Denizin ortasında yükselen kaya parçalarının arasından büyülenmiş bir şekilde bir sonraki durağımıza ilerliyoruz. Bir önceki haftanın aksine hiç rüzgar yok, hava sıcak ama bunaltmıyor. Su çekildiğinde 1 metreye kadar düşen denizde rahatça ilerliyoruz. 8° 11.90K, 98°38.00D koordinatlarındaki Koh Kudu Yai ile hemen yanı başındaki kayalık arasına 7 metreye demirimizi atıyoruz. Girilecek herhangi bir mağara söz konusu olmadığından bota atlayıp tüm ada çevresinde tura başlıyoruz. İlk durak Adanın güneyindeki lagün. Suyun içinden yükselen ağaçlar, kendilerini göremediğimiz ama seslerini duyduğumuz maymunlar, tepemizde uçuşan kartallar ile tropik adayı iliklerimize kadar hissediyoruz. Adanın kuzeyindeki lagün ise maymun ve kartalların dışında “monitor lizzard, hornbills ve kingfisher” gibi ülkemizde pek rastlamadığımız yabani hayvanlara da ev sahipliği yapıyormuş. Haliyle biraz meraklı, biraz endişeli bakışlarla suyun çekildiği saatlerde lagünün içinde ilerliyoruz. Güneydekine göre çok daha büyük bir lagün. Kıyıya yakın bir yerde bottan inip hayvanları aramaya başlıyoruz. Ne yazık ki hiçbirini göremiyoruz. Deniz iyice çekilince lagün kumdan bir adaya dönüşüyor.
Ada turumuzu tamamlayıp teknemize geri dönüyoruz. Gece Krabi bölgesinde Sheraton Oteli’nin de yer aldığı Ao Nang’a demir atıyoruz (8° 01.55K, 98°49.10D). Akıntı çok şiddetli, rüzgarı yeniyor. Denize girmek isteyenlere bir ucu tekneye bağlı olan at nalı can simidini veriyor, gözetlemeye başlıyoruz. Ne me lazım bu akıntıda şaka olmaz. Akşam saatlerinde Sheraton Oteli’nin önüne botumuzla yanaşıyoruz. Sahile kurulmuş restoran çok etkileyici, bir de ateş gösterileri yapan Thai’lileri görünce keyfimiz biraz daha artıyor.

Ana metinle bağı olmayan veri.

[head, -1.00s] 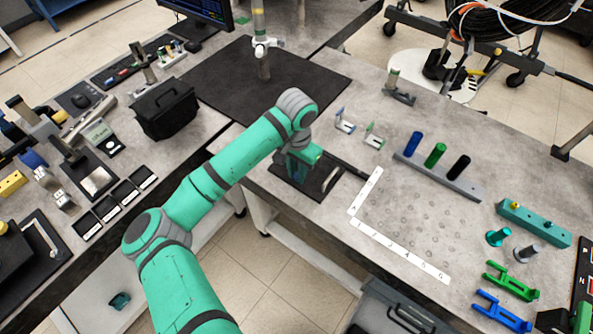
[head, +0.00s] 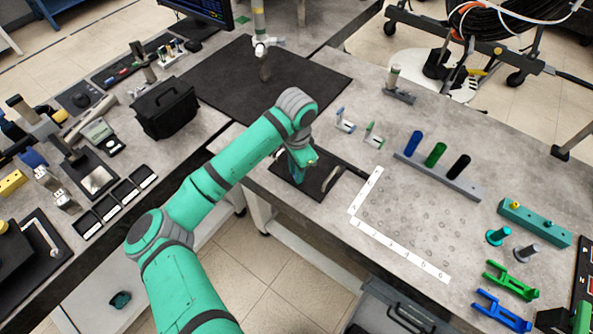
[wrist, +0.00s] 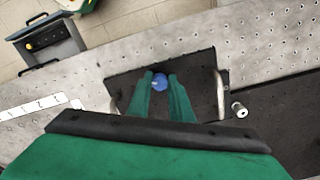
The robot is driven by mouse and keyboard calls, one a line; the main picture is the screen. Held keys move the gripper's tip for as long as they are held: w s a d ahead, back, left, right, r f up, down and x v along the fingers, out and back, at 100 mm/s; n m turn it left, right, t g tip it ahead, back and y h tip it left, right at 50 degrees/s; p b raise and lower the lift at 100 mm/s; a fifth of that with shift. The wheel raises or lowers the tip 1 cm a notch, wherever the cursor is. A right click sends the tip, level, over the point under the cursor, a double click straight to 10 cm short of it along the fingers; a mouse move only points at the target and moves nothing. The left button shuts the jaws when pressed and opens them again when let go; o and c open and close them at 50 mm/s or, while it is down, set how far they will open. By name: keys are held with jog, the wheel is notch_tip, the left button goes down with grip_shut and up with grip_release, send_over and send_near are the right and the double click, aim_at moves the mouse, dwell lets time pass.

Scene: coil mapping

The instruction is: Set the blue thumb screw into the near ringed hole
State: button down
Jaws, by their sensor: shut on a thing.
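A blue thumb screw (wrist: 159,82) sits between the two green fingers of my gripper (wrist: 160,78) in the wrist view. The fingers are shut on it. Below it is a black rectangular plate (wrist: 200,62) with a pale handle at each side. In the head view the same plate (head: 318,190) lies near the front edge of the bench, and my gripper (head: 299,180) is over its left part. The screw's shaft is hidden, and I cannot tell whether it touches the plate. No ringed hole can be made out; the screw and fingers cover part of the plate.
A white L-shaped numbered strip (head: 400,251) lies right of the plate. A rail with blue, green and black cylinders (head: 437,177) stands beyond it. Two small clip-like brackets (head: 345,123) stand behind the plate. A small silver cylinder (wrist: 239,109) lies beside the plate.

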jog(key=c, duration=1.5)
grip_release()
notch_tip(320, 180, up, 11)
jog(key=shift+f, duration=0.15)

Sakin ve sıcak bir gecenin ardından 7°58.60K, 98°48.85D koordinatlarındaki “Chicken Island” diye de adlandırılan Koh Dam Hok’ta kısa bir mola veriyoruz. Birbirinden bağımsız iki ada düşünün. Sonra birden sular çekiliyor ve bu iki ada bir kum bankıyla tek bir adaya dönüşüyor. Nefis, pırıl pırıl bir deniz. Girmeye doyamıyoruz. Lakin vakit kısıtlı. Phi Phi Adalarından önce bir durağımız daha var: Ko Mai Phai (7°48.55K, 98°48.00D). 7-8 metreye mercan kayalığına da dikkat ederek demirimizi atıyoruz. Şnorkel için iyi noktalardan biri daha ama akıntıya burada da dikkat etmek gerekiyor. Teknenin motoru susar susmaz kimseyi teknede tutamıyoruz! İyi bir mola noktası.

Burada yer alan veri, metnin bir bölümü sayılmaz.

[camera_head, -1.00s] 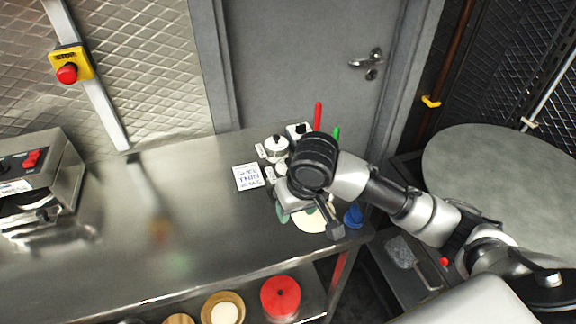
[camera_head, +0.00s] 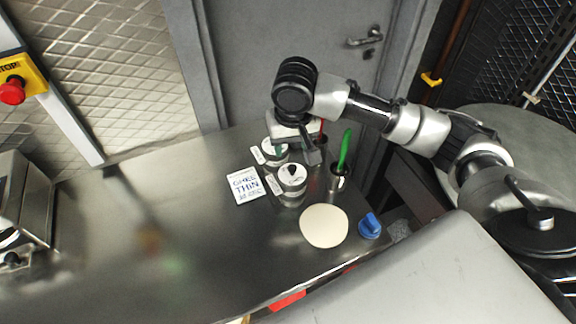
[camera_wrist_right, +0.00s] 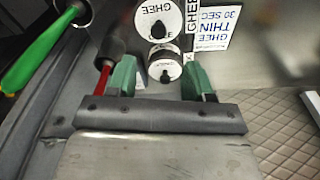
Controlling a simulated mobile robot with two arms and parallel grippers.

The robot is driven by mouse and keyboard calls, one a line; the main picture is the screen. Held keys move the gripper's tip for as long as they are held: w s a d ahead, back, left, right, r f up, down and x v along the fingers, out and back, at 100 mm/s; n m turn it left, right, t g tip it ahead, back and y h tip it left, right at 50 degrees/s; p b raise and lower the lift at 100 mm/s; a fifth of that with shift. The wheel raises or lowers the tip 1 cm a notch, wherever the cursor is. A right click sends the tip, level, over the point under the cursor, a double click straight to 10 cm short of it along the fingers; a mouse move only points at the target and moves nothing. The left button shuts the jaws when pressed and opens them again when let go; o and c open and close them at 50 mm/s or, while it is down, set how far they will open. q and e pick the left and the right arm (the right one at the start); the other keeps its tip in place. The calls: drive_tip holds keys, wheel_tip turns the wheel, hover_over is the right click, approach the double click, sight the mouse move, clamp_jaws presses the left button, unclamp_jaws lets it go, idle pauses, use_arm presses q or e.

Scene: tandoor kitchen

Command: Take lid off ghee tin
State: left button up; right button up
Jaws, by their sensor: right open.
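Two round tins with white lids and black knobs stand on the steel counter. The nearer tin (camera_head: 291,184) is clear in the head view, and its lid (camera_wrist_right: 158,13) reads GHEE in the right wrist view. The farther tin (camera_head: 268,157) is partly hidden by my gripper; its lid (camera_wrist_right: 164,71) also appears to read GHEE. My right gripper (camera_head: 293,149) is open above the farther tin. In the right wrist view, its green fingers (camera_wrist_right: 160,82) point toward that lid, one to each side, apart from it. My left gripper is not in view.
A white sign (camera_head: 246,185) lies left of the tins. A cup with a green-handled tool (camera_head: 345,150) stands to their right, with a red handle (camera_wrist_right: 104,78) nearby. A pale flat disc (camera_head: 324,226) and a blue object (camera_head: 370,225) lie nearer.

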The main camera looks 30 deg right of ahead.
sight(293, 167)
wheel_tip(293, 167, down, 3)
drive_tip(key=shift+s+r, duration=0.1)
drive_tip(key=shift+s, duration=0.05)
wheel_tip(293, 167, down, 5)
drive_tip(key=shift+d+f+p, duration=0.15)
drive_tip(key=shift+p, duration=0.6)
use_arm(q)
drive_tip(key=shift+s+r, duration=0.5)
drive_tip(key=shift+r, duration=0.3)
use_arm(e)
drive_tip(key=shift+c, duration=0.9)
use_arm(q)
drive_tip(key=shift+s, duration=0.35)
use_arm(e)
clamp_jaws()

Phi Phi Don’a geldiğimizde bu sefer Lohdalum yerine balıkçıdan tutun da tur teknelerine kadar tüm deniz araçlarının yanaştığı Ton Sai koyuna demir atıyoruz. Ana baba günü, her yer tekne dolu. Tek gövdeliler, çift gövdeliler, sürat tekneleri, balıkçılar… Tekneden ayrılmaya gönlümüz el vermiyor. Bir yandan gün batımı, diğer yandan Bedia Akartürk, basıyor ekibi bir efkar, kuruluyor hemen çilingir sofrası. Ekip mutlu, biz mutlu…
Ertesi sabah biraz daha güneye inmeye niyetleniyoruz. Yaklaşık 30 mil mesafedeki Racha Noi Adasına dümen tutuyoruz (7°29.65K, 98°19.00D). Hava yine sakin, yine sıcak. Adaya ne zaman vardık, nasıl demir attık farkında değiliz. Resmen büyülendik. Alabildiğine ıssız, ama alabildiğine renkli bir dünya. Maskelerle yüzerken seyrettiğimiz papağanlar, palyaçolar, melekler teknenin etrafında sanki bizleri selamlıyorlar. Dalmaya ne hacet! Bir süre ağzımız açık güzellikleri seyrediyoruz, kendimize geldiğimizde ise bir bakıyoruz suyun içindeyiz. Berrak, pırıl pırıl, muhteşem bir deniz. Yer yer mercan kayalıkları ve etrafında dolaşan balıklar. Biraz soluklanmak için kıyıya çıkıyor, atıveriyoruz kendimizi bembeyaz kumlara. Kimsecikler yok, sadece ada sahipleri olan yabani hayvanlar ve biz. Hemen hayaller kurulmaya başlıyor: “Şuraya bir kulübe koysak, iki şezlong atsak…”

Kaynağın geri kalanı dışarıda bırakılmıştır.